I am a member of the community of administrators of discussion boards on Forumotion.com. I am searching for articles about moderation because I have a project to create some kind of modern and detailed list with all useful moderation tips for my community.
I think that moderators play a very important role in the life and development of each discussion forum. I found your text very interesting and helpful, but I have some questions. Do you think that deleting comments is a good practice, even for the forums, not only for the brand social pages?
What kind of tone would you recommend for the moderators – friendly, “smiling” or hard and neutral?
Would do you say about “community moderation”? How should an administrator “learn’ his moderators to do a good job?
Thank you, John, for your attention to my questions.
Mike,
To give you the benefit of the doubt and presume that the self-promotional slogans I deleted from your comment were just things you threw in reflexively, here are my answers:
1. Comment moderation policies should reflect the site’s desired tone. If you want a no-holds-barred site, don’t delete anything. If you prefer some limits, enforce them, through deletions as needed.
2. The bigger the number of users, the more important that a moderator maintain a neutral tone. It’s fine to be chipper and smiling if you’re only dealing with a few people a day.
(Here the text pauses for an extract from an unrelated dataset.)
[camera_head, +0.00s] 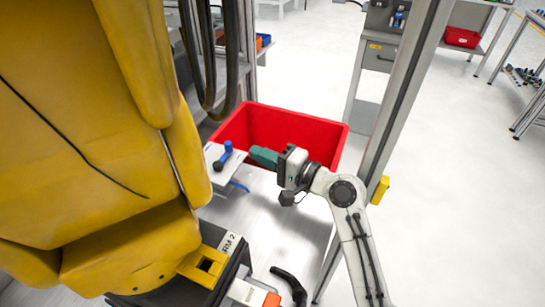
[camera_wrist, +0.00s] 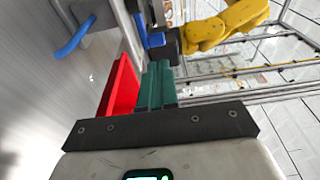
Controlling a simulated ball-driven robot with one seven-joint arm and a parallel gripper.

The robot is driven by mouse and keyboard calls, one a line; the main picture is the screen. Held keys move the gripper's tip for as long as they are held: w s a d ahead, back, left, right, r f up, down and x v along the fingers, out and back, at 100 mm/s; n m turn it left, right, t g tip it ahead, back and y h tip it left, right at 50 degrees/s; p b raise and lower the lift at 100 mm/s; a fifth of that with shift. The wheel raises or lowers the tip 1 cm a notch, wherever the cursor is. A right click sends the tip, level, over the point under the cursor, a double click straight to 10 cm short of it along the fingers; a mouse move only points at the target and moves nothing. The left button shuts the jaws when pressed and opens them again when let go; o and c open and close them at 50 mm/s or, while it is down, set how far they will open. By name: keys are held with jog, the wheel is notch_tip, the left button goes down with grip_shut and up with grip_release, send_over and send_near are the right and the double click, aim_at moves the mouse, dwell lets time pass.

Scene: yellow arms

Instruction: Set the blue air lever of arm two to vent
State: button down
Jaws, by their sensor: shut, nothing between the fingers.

It’s too risky to try that if you’re dealing with a flood: Some will confuse your cheerfulness for lack of seriousness; others will try to take advantage of it to lure you into drawn-out off-topic discussions.
3. Moderators should be encouraged, especially when they’re new, to go to the administrator if they’re unsure about a decision. Administrators should periodically review comments — including those deleted from the front end — to make sure everyone’s operating consistently.
Thank you John for your anwsers,
they are convincing.
And I am really sorry for the “self-promotional slogans”.
About your 3d point : I really agree with you and I think that this role of the administrator is unfortunately often forgotten.